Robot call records
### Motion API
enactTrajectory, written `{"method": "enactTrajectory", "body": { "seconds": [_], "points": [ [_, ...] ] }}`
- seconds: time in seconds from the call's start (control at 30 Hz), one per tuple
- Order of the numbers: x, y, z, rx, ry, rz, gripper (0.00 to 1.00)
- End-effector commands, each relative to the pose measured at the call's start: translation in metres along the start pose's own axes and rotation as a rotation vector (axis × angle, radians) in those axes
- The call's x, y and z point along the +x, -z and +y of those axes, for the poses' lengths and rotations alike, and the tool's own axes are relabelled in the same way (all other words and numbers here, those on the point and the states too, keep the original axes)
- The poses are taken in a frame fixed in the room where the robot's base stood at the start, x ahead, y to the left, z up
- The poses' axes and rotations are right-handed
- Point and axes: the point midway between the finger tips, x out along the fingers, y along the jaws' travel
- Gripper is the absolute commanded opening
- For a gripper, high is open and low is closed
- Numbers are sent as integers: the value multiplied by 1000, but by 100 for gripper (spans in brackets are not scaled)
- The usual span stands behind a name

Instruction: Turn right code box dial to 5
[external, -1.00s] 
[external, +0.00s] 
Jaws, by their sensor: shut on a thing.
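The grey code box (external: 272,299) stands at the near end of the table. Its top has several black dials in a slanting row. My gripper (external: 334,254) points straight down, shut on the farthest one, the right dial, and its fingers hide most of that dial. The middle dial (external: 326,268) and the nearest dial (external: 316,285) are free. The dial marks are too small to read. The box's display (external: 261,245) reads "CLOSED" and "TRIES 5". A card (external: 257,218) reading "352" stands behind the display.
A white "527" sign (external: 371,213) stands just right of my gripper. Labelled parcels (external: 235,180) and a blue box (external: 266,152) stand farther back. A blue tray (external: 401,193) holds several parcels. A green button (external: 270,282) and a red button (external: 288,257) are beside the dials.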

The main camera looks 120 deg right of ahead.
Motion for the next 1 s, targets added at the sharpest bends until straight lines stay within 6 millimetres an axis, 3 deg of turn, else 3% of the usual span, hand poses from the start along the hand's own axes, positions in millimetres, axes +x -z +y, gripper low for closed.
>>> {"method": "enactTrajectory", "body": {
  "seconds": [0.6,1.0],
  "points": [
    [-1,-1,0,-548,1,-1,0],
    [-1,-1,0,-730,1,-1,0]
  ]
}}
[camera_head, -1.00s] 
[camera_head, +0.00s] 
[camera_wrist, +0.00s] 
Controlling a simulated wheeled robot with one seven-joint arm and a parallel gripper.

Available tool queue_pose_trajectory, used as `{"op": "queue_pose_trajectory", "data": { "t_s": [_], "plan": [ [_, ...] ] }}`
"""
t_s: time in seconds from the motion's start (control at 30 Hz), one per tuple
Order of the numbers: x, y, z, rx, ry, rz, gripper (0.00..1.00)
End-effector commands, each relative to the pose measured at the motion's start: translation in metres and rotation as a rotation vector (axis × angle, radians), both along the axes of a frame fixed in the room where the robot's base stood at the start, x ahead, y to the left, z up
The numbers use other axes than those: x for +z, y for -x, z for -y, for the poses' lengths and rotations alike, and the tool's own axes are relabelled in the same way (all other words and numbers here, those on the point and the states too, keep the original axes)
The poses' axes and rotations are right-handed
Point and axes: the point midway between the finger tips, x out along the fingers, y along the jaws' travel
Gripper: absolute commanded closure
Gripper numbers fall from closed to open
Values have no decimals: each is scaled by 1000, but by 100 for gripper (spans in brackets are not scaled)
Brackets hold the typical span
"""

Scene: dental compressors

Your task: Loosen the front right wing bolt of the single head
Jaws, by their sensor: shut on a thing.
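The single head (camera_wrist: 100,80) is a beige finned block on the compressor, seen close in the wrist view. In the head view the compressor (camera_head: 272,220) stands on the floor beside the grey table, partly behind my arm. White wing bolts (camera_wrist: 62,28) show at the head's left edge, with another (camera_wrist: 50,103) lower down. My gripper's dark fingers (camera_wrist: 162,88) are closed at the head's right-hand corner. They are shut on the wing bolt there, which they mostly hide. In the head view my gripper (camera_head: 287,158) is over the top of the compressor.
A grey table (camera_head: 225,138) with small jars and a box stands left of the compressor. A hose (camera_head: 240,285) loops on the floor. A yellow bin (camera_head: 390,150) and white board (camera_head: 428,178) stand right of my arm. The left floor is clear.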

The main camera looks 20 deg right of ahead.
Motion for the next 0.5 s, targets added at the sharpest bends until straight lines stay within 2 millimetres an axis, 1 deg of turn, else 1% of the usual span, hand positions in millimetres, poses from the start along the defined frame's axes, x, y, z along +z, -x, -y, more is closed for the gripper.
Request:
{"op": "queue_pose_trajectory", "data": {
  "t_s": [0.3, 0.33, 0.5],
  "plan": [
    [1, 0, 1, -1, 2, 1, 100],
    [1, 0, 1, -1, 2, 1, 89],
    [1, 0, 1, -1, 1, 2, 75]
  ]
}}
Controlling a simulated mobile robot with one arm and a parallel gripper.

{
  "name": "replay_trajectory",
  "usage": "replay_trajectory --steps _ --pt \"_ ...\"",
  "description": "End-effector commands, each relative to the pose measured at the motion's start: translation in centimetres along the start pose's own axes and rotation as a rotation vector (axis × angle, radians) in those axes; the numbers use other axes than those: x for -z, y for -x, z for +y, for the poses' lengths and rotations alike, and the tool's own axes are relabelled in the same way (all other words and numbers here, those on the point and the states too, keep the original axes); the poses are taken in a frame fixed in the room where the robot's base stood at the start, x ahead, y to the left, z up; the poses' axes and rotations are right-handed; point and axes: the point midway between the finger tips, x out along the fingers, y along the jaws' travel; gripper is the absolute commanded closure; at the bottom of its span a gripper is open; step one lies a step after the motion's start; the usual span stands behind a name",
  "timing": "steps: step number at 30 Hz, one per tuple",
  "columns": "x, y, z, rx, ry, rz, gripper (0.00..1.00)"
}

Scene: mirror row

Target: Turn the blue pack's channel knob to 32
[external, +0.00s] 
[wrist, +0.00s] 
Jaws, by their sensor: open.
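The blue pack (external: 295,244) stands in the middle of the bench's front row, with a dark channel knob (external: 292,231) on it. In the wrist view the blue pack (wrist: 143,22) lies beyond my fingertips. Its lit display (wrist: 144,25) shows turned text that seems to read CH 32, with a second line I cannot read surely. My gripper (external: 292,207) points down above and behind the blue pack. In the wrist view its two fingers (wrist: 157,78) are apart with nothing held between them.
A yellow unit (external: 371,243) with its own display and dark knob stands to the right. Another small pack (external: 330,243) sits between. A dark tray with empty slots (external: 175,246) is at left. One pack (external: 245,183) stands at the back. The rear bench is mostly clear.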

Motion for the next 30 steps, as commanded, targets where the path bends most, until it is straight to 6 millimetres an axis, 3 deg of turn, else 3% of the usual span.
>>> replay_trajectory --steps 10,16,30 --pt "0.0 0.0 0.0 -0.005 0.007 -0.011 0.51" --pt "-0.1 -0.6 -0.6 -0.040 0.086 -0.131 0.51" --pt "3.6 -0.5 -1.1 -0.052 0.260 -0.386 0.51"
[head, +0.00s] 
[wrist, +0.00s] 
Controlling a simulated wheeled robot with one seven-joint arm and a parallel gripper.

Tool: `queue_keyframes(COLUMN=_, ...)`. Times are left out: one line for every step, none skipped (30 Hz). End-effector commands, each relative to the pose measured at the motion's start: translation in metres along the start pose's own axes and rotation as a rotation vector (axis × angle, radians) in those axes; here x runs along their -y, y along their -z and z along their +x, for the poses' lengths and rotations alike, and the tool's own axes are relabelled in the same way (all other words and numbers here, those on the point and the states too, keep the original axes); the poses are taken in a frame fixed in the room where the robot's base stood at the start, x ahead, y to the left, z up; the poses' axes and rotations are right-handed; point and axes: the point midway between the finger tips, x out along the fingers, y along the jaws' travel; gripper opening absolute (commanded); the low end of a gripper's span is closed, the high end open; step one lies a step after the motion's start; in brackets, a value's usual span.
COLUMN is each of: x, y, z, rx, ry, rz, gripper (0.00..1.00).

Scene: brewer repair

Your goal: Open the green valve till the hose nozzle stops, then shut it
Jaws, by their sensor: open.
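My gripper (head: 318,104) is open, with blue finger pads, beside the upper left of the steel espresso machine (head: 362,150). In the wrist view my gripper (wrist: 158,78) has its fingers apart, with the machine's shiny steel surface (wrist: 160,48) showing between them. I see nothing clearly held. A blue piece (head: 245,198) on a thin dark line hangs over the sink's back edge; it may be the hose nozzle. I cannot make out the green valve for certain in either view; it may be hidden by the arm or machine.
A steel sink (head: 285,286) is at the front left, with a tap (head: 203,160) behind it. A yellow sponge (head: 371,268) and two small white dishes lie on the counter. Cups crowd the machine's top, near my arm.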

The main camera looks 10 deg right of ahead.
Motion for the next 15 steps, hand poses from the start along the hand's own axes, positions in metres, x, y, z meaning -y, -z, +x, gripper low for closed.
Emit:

What to produce:
Write out each line exactly as it appears, from the line with "Scene: dental compressors" up to and including the line with "Motion for the next 0.5".

Exercise output:
Scene: dental compressors

Your task: Loosen the front right wing bolt of the single head
Jaws, by their sensor: shut on a thing.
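The single head (camera_wrist: 100,80) is a beige finned block on the compressor, seen close in the wrist view. In the head view the compressor (camera_head: 272,220) stands on the floor beside the grey table, partly behind my arm. White wing bolts (camera_wrist: 62,28) show at the head's left edge, with another (camera_wrist: 50,103) lower down. My gripper's dark fingers (camera_wrist: 162,88) are closed at the head's right-hand corner. They are shut on the wing bolt there, which they mostly hide. In the head view my gripper (camera_head: 287,158) is over the top of the compressor.
A grey table (camera_head: 225,138) with small jars and a box stands left of the compressor. A hose (camera_head: 240,285) loops on the floor. A yellow bin (camera_head: 390,150) and white board (camera_head: 428,178) stand right of my arm. The left floor is clear.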

The main camera looks 20 deg right of ahead.
Motion for the next 0.5 s, targets added at the sharpest bends until straight lines stay within 2 millimetres an axis, 1 deg of turn, else 1% of the usual span, hand positions in millimetres, poses from the start along the defined frame's axes, x, y, z along +z, -x, -y, more is closed for the gripper.

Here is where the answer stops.